Recorded information:
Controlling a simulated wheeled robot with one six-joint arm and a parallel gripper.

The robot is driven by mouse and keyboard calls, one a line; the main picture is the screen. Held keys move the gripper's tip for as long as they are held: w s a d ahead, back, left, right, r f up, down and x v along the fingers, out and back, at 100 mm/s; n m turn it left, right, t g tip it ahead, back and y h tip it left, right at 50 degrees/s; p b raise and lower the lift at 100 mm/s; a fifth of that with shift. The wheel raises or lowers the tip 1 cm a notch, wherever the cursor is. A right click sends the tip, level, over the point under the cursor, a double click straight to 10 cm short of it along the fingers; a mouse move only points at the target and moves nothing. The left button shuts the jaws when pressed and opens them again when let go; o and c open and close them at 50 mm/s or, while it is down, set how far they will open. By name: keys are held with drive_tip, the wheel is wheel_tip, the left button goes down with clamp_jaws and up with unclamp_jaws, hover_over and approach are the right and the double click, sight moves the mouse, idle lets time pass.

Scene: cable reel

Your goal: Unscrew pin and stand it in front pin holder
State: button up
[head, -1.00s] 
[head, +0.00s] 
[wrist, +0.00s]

Problem statement: Give back the data above exactly as it appears.

Complete response:
Controlling a simulated wheeled robot with one six-joint arm and a parallel gripper.

The robot is driven by mouse and keyboard calls, one a line; the main picture is the screen. Held keys move the gripper's tip for as long as they are held: w s a d ahead, back, left, right, r f up, down and x v along the fingers, out and back, at 100 mm/s; n m turn it left, right, t g tip it ahead, back and y h tip it left, right at 50 degrees/s; p b raise and lower the lift at 100 mm/s; a fifth of that with shift. The wheel raises or lowers the tip 1 cm a notch, wherever the cursor is. A right click sends the tip, level, over the point under the cursor, a double click straight to 10 cm short of it along the fingers; a mouse move only points at the target and moves nothing. The left button shuts the jaws when pressed and opens them again when let go; o and c open and close them at 50 mm/s or, while it is down, set how far they will open. By name: keys are held with drive_tip, the wheel is wheel_tip, the left button goes down with clamp_jaws and up with unclamp_jaws, hover_over and approach are the right and the double click, sight moves the mouse, idle lets time pass.

Scene: cable reel

Your goal: Unscrew pin and stand it in front pin holder
State: button up
[head, -1.00s] 
[head, +0.00s] 
[wrist, +0.00s]

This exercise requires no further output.